• Given exercise
Take the line containing "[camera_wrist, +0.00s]" through the last line of the data and retype those lines exactly. Pictures do not belong in the copy.

↓

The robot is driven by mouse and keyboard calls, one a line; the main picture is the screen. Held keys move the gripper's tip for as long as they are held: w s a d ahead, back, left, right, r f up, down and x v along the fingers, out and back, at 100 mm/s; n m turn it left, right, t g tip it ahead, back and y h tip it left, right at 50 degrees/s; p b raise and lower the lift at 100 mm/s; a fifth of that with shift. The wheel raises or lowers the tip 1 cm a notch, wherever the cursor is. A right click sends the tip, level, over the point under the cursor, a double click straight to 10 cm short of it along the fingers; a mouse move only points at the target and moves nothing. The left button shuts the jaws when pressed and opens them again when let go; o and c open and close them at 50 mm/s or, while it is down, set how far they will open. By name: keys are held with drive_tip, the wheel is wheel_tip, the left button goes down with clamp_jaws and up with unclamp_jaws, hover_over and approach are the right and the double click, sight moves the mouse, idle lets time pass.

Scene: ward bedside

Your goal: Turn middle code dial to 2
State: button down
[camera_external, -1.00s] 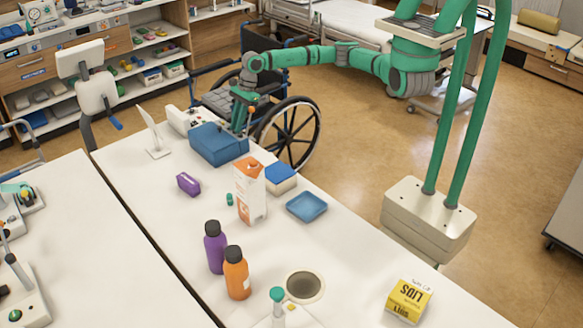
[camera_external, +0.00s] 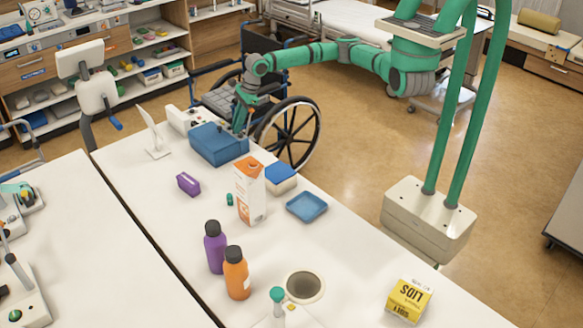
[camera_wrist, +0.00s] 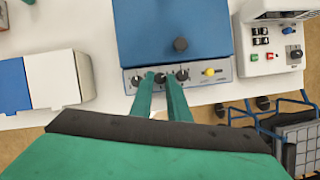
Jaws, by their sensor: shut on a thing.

↑

• The solution
[camera_wrist, +0.00s] 
Jaws, by their sensor: shut on a thing.

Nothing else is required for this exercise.